Andrea Pitzer is the author of "One Long Night: A Global History of Concentration Camps," forthcoming in September 2017

When White House press secretary Sean Spicer suggested on April 11 that atrocities carried out under Syrian President Bashar al-Assad were in some way worse than those of Adolf Hitler, his statement placed him firmly in the bosom of a fine American tradition. Spicer may have sparked national outrage and calls for his resignation — a sign that, at least in some quarters, it was understood that what he said was beyond the pale. Yet the historical record reveals him as the latest in a long line of American officials making questionable Hitler comparisons similarly rooted in ignorance or thoughtlessness.

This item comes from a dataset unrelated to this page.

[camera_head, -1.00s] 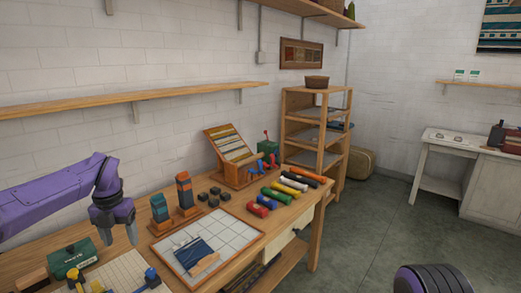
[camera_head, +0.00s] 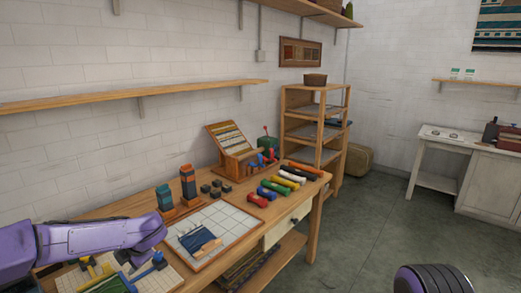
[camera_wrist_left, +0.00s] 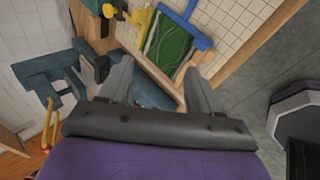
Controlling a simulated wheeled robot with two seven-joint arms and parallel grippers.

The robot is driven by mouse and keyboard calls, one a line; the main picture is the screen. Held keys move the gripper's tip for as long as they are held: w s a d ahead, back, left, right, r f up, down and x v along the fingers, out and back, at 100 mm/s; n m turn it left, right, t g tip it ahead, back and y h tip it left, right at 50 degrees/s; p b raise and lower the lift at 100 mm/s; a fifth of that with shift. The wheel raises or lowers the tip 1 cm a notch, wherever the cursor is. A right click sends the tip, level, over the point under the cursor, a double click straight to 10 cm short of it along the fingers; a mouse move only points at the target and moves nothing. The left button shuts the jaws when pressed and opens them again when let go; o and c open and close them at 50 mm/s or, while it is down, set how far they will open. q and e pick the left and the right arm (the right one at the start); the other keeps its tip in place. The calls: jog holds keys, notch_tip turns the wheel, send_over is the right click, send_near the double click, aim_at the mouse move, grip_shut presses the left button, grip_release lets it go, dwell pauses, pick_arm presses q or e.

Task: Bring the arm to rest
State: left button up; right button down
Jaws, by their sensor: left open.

During the opening months of the first Gulf War in 1990, President George H.W. Bush asserted that Saddam Hussein had used human shields on strategic targets, a kind of "brutality that I don't believe Adolf Hitler ever participated in." Five years later, New York City Congress member Charles Rangel equated Republicans' social policies toward minorities with the treatment of Jews under Hitler, and his fellow representative, Major Owens, declared Republicans "worse than Hitler."

The impulse to Hitlersplain existed across much of the 20th century, starting as far back as Rep. John Robison of Kentucky, who claimed that FDR's New Deal "treated our citizens worse than Hitler treated the Jews in Germany." Posted into the congressional debate record in 1939, Robison's indictment predated the Holocaust itself — not that that made the argument any less foolish.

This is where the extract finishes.